Namun, lanjutnya, tentu saja dengan tetap memperhatikan aspek kebhinekaan, memberi ruang terhadap keberagaman situasi masyarakat adat yang memiliki perbedaan di setiap wilayah. Agar pengaturan yang dibuat tidak terlalu detail dan malah mematikan keragaman masyarakat adat di masing-masing daerah.
Teras menuturkan, keberadaan MHA ini jelas kehadirannya. Bukanlah kehendak seseorang atau sekelompok orang, melainkan amanat konstitusi UUD NRI 1945. Dalam pasal 18 b ayat 2 menyebutkan, bahwa negara mengakui dan menghormati kesatuan-kesatuan masyarakat hukum adat serta hak-hak tradisionalnya sepanjang masih hidup dan sesuai dengan perkembangan masyarakat dan prinsip Negara Kesatuan Republik Indonesia yang diatur dalam undang-undang.
“Reformasi telah mendorong perubahan terhadap UUD NRI 1945, dan pada amandemen kedua tahun 2000 lalu, MHA mendapatkan perhatian, berupa amanat pengakuan, perlindungan, hingga pemberdayaan,” jelas Gubernur Kalteng periode 2005-2015 itu.
Teras mendorong perlu mengupayakan percepatan agar RUU MHA segera disahkan.
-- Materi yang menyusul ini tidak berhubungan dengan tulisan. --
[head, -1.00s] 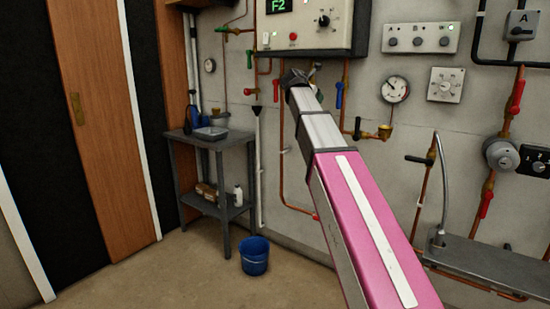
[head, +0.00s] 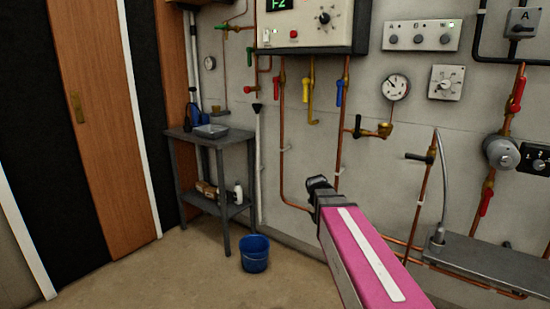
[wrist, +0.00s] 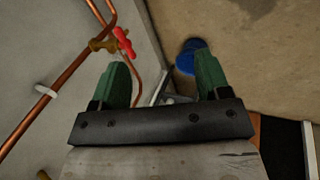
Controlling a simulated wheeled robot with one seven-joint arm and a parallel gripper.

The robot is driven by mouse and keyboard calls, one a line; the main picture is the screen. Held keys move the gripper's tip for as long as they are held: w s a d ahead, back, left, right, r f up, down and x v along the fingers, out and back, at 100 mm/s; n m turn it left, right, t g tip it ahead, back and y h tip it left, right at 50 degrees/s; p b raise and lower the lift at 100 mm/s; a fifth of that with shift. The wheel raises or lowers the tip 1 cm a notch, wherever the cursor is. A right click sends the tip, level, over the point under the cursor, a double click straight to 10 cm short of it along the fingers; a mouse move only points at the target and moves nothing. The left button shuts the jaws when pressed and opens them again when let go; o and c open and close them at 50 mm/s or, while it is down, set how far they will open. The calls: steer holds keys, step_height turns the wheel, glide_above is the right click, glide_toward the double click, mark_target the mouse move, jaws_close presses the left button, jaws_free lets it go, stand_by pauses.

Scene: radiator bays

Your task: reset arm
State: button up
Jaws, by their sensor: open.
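My arm, pink with a white stripe, shows in the head view, its dark end (head: 320,188) in front of the wall below the boiler. The fingers are not clear in that view. In the wrist view my gripper (wrist: 163,85) is open, its two green fingers apart with nothing held between them. A red-handled valve (wrist: 121,41) on copper pipe lies just beyond the left finger; I cannot tell whether they touch.
A boiler (head: 310,38) with red, yellow and blue valves below it hangs on the wall. A grey table (head: 205,137) stands at left, with a blue bucket (head: 254,254) on the floor beside it. A metal sink (head: 490,262) is at right. The floor by the door (head: 97,110) is clear.

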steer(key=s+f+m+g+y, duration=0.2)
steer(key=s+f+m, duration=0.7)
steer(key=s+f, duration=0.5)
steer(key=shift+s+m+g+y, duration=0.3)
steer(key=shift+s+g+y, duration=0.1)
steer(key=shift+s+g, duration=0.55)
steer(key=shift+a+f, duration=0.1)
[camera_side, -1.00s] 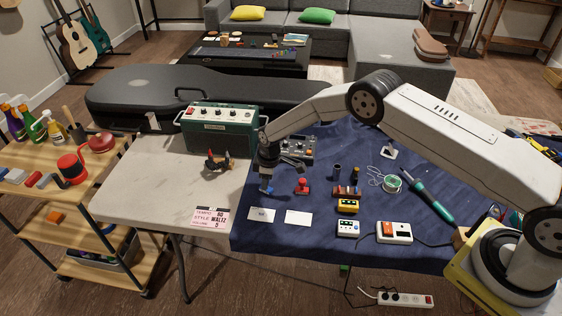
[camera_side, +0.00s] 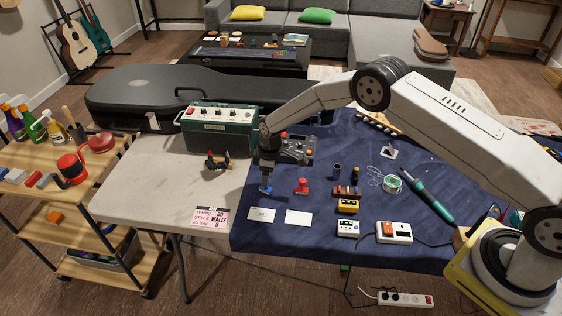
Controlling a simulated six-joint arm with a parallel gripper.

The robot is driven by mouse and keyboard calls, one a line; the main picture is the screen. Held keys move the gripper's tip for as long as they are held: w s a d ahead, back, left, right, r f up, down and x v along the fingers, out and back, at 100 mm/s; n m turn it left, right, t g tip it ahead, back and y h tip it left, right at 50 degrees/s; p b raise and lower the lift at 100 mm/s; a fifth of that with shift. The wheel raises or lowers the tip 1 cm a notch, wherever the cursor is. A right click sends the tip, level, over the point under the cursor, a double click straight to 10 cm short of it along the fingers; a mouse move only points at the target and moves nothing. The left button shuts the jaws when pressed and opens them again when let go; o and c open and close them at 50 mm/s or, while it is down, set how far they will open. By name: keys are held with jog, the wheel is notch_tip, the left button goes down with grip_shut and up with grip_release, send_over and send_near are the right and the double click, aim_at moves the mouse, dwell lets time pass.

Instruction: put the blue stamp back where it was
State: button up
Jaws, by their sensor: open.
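A red stamp (camera_side: 302,186) stands upright on the cloth to the right, behind a second white card (camera_side: 298,217).
A dark cylinder (camera_side: 337,172), a yellow pedal (camera_side: 348,206) and a white pedal (camera_side: 348,228) are to the right. A green amplifier (camera_side: 219,128) stands behind left. The grey tabletop (camera_side: 150,185) at left is mostly clear.

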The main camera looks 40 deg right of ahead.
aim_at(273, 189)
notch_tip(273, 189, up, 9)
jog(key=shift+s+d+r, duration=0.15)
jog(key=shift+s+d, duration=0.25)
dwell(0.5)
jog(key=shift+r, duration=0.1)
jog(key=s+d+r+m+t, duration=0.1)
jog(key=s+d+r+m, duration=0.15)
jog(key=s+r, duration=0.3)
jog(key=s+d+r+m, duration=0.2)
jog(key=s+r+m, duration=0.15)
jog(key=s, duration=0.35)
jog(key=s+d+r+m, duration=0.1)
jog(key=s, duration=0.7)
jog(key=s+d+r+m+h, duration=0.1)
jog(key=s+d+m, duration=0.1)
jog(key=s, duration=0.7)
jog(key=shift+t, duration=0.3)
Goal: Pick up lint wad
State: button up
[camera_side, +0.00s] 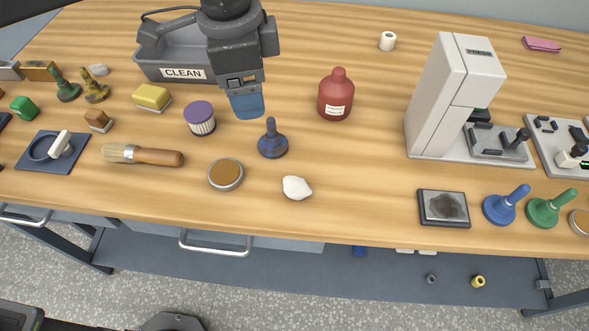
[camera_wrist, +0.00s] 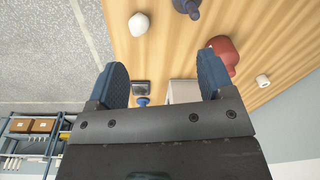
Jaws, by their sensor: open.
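The lint wad (camera_side: 297,187) is a small white lump on the wooden table, near the front edge in the side view. In the wrist view the lint wad (camera_wrist: 139,24) shows near the top, beyond the fingers and left of centre. My gripper (camera_side: 247,104) hangs above the table, up and to the left of the wad in the side view, with its blue fingers apart from it. In the wrist view my gripper (camera_wrist: 163,78) has its two blue fingers spread wide with nothing held between them.
A dark blue handled stamp (camera_side: 272,141) stands between my gripper and the wad. A round brown-topped tin (camera_side: 225,174) is left of the wad. A red bottle (camera_side: 336,97) stands behind. A grey tray marked CLEAN (camera_side: 150,69) is at back left.

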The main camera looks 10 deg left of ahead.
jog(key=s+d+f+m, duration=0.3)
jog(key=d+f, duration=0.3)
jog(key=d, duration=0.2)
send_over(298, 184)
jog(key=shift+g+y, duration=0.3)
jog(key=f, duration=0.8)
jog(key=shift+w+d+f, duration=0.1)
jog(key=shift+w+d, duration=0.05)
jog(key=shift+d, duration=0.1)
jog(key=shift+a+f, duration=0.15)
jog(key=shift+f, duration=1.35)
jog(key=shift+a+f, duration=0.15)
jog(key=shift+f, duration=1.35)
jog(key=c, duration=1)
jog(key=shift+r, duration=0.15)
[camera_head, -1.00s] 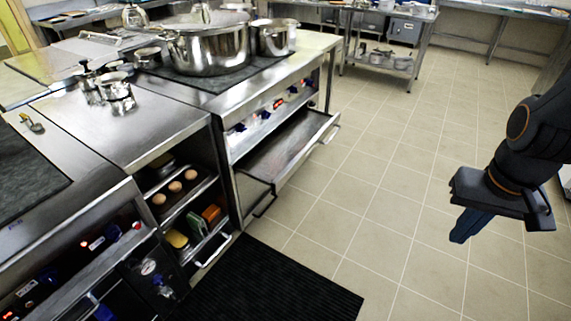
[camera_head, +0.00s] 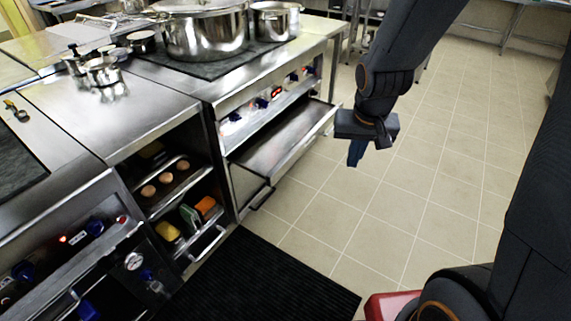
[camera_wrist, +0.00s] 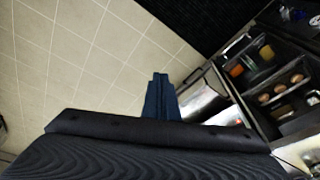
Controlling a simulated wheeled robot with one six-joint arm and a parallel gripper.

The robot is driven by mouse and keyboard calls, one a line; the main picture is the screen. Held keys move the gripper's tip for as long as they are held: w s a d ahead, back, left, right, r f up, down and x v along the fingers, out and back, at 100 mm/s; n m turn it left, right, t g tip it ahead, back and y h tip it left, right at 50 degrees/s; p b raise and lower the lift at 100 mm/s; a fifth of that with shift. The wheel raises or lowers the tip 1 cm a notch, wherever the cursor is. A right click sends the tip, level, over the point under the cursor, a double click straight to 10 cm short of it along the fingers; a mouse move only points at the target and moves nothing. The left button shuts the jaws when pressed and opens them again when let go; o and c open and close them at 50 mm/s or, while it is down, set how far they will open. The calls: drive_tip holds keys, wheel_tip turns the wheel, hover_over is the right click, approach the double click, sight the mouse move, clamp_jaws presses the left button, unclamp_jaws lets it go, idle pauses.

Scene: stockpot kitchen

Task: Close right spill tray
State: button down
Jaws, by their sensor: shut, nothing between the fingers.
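The right spill tray (camera_head: 285,145) is a flat metal drawer under the stove's control panel, pulled out over the floor in the head view. In the wrist view the tray (camera_wrist: 203,96) shows as a bright metal surface right of the fingers. My gripper (camera_head: 355,153) hangs in the air just right of the tray's front, apart from it. Its blue fingers are shut and empty, pointing down; they also show in the wrist view (camera_wrist: 160,95).
The stove (camera_head: 222,92) carries a large pot (camera_head: 205,35) and a smaller pot (camera_head: 275,20). Open shelves (camera_head: 180,200) with eggs and boxes stand left of the tray. A black mat (camera_head: 250,280) lies in front. The tiled floor (camera_head: 430,190) at right is clear.

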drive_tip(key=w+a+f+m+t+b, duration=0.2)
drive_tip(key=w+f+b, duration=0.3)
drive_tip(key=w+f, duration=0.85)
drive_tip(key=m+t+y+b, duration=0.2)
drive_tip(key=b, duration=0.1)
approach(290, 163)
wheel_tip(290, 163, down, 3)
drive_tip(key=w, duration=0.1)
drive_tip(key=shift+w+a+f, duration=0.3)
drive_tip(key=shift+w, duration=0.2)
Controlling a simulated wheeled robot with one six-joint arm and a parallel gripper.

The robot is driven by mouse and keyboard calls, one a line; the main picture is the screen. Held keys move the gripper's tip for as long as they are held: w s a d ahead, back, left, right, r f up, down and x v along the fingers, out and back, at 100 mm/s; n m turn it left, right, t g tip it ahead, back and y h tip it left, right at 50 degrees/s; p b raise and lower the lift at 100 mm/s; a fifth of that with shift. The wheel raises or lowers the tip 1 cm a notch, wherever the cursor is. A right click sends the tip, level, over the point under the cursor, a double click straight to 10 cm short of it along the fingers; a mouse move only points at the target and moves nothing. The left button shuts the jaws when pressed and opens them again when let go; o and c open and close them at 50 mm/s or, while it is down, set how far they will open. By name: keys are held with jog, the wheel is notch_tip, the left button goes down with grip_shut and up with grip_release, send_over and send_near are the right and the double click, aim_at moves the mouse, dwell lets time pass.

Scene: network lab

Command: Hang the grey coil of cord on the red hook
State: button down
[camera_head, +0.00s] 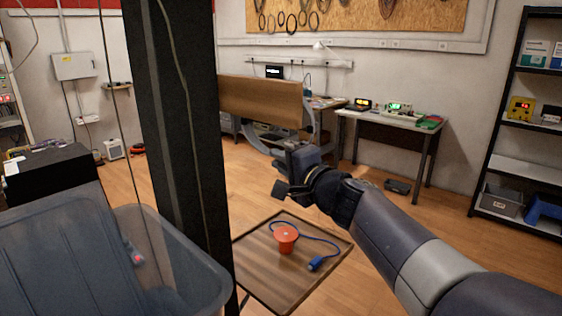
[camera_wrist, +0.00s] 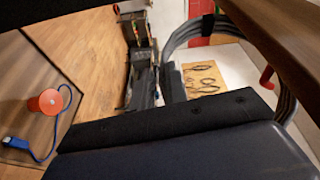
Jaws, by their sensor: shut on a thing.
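The grey coil of cord (camera_head: 257,142) shows as a curved band below and right of a wooden board (camera_head: 262,103) in the head view; the board hides much of it. My gripper (camera_head: 292,165) is shut on the coil's lower part, close below the board. In the wrist view the coil (camera_wrist: 182,38) arcs as a large open loop, its other side (camera_wrist: 287,103) at the right. The red hook (camera_wrist: 267,78) appears beside that side of the loop, near the board's edge (camera_wrist: 295,35). I cannot tell whether the coil is around the hook. The hook is hidden in the head view.
A tray table (camera_head: 255,285) below my arm holds an orange-red reel (camera_head: 286,238) with a blue cord (camera_head: 318,240). A dark post (camera_head: 180,150) and a clear bin (camera_head: 100,250) stand at left. A workbench (camera_head: 395,120) is behind; floor between is mostly clear.

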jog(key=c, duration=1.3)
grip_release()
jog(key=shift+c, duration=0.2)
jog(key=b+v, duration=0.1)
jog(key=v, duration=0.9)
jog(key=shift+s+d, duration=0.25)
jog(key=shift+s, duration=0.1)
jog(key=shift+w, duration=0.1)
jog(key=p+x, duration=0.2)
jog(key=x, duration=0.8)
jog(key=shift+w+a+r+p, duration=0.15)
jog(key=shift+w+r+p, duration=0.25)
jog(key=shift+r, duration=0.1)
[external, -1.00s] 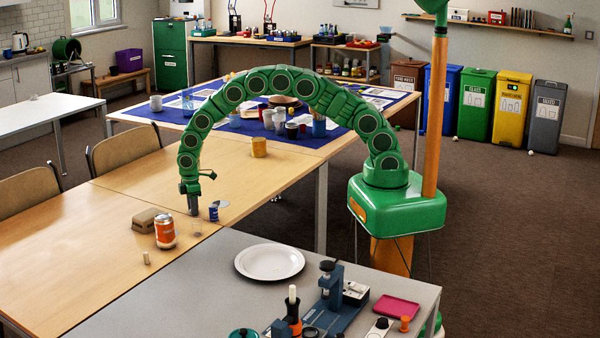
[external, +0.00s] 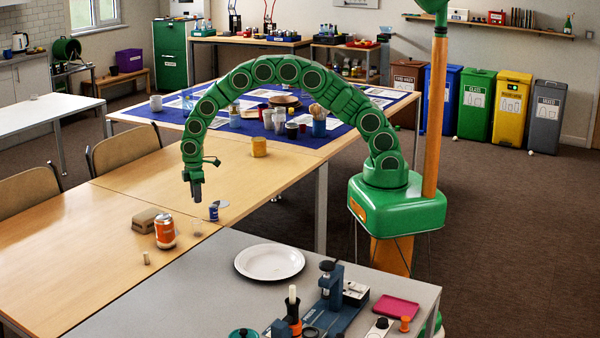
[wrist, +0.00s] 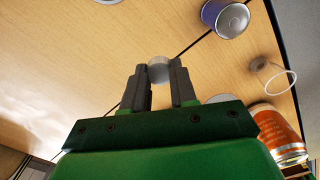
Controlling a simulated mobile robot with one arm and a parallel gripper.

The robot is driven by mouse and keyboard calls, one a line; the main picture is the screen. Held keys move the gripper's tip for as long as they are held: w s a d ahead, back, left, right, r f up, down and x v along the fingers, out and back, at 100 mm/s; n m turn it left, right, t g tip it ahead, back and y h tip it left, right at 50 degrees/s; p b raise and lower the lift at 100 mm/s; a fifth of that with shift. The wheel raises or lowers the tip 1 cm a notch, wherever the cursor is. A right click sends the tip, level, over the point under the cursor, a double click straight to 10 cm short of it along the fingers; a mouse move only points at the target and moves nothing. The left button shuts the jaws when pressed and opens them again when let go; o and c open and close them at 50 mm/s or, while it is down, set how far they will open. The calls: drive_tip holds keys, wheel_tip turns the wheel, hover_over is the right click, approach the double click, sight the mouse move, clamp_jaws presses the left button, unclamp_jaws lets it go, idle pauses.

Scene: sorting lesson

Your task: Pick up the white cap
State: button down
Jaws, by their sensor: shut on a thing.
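The white cap (wrist: 159,70) is between the fingertips of my gripper (wrist: 160,82) in the wrist view. The gripper is shut on it, with a dark grey finger on each side. In the external view my gripper (external: 197,190) hangs downward above the wooden table (external: 110,260), a little above and left of a small blue can. The cap cannot be made out there.
The blue can (external: 214,213) and an orange can (external: 165,232) stand close by, with a clear ring-rimmed thing (wrist: 278,80) between them. A brown box (external: 148,220) and a small cork-like piece (external: 146,258) are at left. The table's left part is free.

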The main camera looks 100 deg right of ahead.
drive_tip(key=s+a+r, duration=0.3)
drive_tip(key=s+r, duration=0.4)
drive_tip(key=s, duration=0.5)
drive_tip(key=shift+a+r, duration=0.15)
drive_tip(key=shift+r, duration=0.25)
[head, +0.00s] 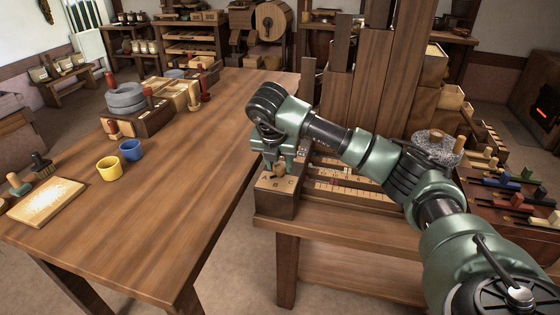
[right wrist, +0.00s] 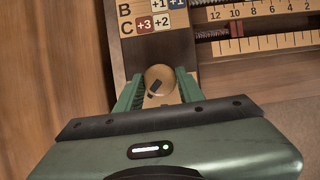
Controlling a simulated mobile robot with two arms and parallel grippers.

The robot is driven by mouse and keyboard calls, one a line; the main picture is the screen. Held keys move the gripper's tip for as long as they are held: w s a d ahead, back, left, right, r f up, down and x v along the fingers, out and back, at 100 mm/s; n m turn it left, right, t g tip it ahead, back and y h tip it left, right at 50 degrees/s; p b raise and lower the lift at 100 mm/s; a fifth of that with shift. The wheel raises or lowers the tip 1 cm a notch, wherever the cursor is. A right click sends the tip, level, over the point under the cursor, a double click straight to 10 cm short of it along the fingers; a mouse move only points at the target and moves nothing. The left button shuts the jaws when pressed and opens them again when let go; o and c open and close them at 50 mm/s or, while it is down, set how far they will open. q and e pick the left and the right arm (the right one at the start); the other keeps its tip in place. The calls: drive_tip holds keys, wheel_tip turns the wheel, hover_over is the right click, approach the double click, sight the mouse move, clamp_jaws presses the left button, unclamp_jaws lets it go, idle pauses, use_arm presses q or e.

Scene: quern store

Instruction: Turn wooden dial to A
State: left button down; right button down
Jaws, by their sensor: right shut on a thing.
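The wooden dial is a round, light-brown knob with a dark mark on its top. In the right wrist view the dial (right wrist: 161,76) sits between the two green fingers of my right gripper (right wrist: 159,90), which is shut on it. In the head view the dial (head: 280,169) shows just under my right gripper (head: 276,160), on top of a dark wooden box (head: 275,200) at the bench's left end. Above the dial in the wrist view is a letter panel (right wrist: 150,22) with rows B and C. Row A is not visible there. I cannot tell which letter the dial points to. My left gripper is out of view.
Numbered scales (head: 340,185) lie right of the box, partly behind my right arm. A large table (head: 190,190) stands to the left, with yellow (head: 110,168) and blue (head: 131,150) cups and a stone quern (head: 126,98). Its middle is clear. Tall dark boards (head: 372,75) rise behind the arm.

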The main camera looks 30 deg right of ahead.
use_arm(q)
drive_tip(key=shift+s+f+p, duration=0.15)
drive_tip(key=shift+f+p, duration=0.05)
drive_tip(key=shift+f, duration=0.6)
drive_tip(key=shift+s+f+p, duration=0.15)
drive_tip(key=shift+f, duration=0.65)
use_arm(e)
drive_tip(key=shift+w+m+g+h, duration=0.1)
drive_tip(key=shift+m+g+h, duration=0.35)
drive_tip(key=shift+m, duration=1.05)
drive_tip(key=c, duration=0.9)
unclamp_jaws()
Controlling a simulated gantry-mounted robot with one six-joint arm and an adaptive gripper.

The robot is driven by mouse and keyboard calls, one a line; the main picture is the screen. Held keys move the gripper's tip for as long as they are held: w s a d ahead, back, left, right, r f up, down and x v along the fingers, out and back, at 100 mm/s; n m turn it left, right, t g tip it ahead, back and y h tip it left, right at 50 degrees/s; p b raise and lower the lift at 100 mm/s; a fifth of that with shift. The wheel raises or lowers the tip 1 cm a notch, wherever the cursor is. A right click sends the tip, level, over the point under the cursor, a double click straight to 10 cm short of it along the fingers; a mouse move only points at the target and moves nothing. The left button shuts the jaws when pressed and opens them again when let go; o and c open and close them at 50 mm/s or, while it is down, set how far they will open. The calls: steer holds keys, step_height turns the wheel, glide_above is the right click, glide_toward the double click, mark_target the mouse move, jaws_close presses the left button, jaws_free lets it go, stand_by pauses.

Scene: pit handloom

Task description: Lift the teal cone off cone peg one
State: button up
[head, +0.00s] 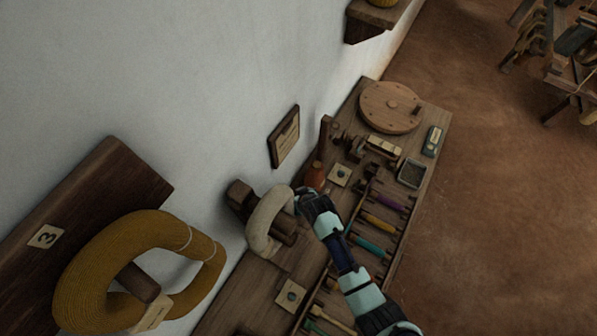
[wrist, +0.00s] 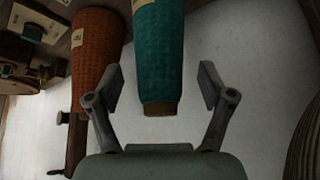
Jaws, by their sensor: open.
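The teal cone (wrist: 160,50) fills the upper middle of the wrist view, its narrow brown tip pointing down in the picture. My gripper (wrist: 161,86) is open, with one finger on each side of the cone near its tip. Gaps show between both fingers and the cone. In the head view my gripper (head: 300,200) is beside the grey-white skein, and I cannot make out the teal cone there. Cone peg one is not visible.
An orange cone (wrist: 98,48) stands close to the left of the teal cone in the wrist view; it also shows in the head view (head: 315,176). A pale skein (head: 262,225) hangs close to my gripper. The bench (head: 240,295) holds several coloured tools and a round wooden disc (head: 385,105).

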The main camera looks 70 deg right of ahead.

Karena ini bukan lagi semata-mata keinginan tapi juga kebutuhan bagi masyarakat. Jangan lupa bahwa masyarakat adat sudah ada jauh sebelum republik ini berdiri, sehingga perlu diakui dan dihormati keberadaannya.
“Bahkan oleh Bung Karno sendiri diakui bahwa Pancasila itu digali dari budaya bangsa kita sendiri. Budaya yang pastinya hidup dan masih bertahan justru di tengah masyarakat adat yang ada di tanah air yang kita cintai bersama ini”, bebernya.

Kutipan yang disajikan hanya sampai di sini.